— Start RECORDS FOR PROCESSING —

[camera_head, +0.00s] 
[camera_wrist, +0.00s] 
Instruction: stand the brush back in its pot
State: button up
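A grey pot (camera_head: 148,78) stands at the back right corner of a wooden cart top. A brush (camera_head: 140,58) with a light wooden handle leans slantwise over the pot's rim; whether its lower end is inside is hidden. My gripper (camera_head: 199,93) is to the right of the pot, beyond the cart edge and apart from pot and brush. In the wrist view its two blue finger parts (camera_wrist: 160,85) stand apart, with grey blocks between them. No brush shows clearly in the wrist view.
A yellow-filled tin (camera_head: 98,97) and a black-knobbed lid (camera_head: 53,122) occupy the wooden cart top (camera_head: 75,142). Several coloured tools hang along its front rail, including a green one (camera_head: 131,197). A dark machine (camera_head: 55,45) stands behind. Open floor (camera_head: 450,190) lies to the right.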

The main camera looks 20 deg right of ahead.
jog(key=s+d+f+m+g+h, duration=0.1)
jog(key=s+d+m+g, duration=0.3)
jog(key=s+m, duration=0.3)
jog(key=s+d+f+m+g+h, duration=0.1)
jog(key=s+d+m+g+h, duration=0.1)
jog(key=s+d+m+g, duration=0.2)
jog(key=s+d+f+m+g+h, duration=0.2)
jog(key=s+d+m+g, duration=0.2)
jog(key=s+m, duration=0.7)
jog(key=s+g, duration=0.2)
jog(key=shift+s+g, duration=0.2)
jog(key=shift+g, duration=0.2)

— End RECORDS FOR PROCESSING —
— Start RECORDS FOR PROCESSING —

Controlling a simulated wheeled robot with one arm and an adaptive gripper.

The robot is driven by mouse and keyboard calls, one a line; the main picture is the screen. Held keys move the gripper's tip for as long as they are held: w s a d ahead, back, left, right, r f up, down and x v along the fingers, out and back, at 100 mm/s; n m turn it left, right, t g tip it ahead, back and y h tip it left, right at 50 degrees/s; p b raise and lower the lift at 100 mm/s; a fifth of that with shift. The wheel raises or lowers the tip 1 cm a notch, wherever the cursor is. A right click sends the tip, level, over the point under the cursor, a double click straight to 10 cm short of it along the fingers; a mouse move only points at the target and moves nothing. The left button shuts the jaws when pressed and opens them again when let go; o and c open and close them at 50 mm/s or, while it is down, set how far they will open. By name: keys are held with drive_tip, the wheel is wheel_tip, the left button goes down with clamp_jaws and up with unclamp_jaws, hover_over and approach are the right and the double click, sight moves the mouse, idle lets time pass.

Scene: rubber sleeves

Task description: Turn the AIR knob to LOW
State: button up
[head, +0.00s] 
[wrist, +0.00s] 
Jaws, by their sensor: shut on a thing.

— End RECORDS FOR PROCESSING —

#### YOUR OBJECTIVE:
Exactly the lines above from the one with "Task description: Turn the AIR knob to LOW" to the one with "Jaws, by their sensor: shut on a thing.", both included, are to be quoted; leave the rest out.

#### THE OUTPUT:
Task description: Turn the AIR knob to LOW
State: button up
[head, +0.00s] 
[wrist, +0.00s] 
Jaws, by their sensor: shut on a thing.

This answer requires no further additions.